**Given task:**
State the number of lines, and only that number, in which the word "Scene" appears.

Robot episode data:
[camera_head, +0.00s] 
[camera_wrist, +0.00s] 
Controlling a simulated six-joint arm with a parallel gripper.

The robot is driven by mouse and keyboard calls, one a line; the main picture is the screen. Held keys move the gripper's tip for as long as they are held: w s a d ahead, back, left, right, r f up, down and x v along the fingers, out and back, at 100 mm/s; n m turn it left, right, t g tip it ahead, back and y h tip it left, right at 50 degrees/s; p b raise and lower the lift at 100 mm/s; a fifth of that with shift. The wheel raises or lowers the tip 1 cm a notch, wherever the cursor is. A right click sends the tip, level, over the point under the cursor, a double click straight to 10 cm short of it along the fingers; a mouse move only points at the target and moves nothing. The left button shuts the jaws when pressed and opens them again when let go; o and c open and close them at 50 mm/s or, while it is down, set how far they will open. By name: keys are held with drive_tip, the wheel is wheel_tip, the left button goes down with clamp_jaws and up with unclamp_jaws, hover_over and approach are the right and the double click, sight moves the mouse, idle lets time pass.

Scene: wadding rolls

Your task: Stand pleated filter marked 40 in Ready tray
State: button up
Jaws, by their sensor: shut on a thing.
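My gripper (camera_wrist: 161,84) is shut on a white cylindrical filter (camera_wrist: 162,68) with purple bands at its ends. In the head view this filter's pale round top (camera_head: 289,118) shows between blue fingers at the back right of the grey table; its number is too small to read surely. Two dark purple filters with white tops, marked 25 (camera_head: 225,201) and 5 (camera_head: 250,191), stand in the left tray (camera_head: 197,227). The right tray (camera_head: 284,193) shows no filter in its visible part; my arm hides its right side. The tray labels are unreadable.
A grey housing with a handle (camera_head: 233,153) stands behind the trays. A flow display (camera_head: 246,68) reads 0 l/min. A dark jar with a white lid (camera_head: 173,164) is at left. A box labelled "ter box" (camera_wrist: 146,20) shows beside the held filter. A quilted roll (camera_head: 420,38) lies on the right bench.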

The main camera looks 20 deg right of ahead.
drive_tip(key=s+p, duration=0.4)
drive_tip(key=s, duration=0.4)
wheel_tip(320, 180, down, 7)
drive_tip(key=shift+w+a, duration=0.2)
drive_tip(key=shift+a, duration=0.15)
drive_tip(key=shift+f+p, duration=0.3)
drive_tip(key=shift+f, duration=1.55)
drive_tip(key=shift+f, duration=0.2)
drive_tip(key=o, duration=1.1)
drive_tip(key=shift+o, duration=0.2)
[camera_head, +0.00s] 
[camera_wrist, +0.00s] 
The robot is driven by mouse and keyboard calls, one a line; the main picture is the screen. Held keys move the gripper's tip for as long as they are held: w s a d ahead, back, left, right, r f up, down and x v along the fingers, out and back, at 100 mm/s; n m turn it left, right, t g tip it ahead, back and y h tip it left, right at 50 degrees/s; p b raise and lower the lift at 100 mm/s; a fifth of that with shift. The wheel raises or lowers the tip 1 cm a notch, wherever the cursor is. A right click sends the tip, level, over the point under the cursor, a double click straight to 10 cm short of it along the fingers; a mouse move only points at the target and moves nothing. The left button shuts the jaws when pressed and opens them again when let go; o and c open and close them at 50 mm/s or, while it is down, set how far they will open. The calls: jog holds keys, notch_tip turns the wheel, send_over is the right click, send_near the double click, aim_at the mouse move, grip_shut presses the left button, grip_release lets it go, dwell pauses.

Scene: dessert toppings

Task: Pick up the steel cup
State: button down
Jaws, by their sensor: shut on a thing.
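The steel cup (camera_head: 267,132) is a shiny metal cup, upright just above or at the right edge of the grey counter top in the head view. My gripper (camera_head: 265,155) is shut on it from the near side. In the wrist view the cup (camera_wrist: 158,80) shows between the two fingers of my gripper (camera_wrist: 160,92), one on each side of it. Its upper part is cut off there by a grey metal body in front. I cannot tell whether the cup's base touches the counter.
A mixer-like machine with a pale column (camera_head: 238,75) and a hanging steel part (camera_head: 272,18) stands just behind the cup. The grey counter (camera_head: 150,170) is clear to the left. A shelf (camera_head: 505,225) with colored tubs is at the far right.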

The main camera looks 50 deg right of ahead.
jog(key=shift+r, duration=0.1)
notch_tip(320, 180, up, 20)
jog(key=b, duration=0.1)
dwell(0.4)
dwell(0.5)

**Answer to the problem:**
2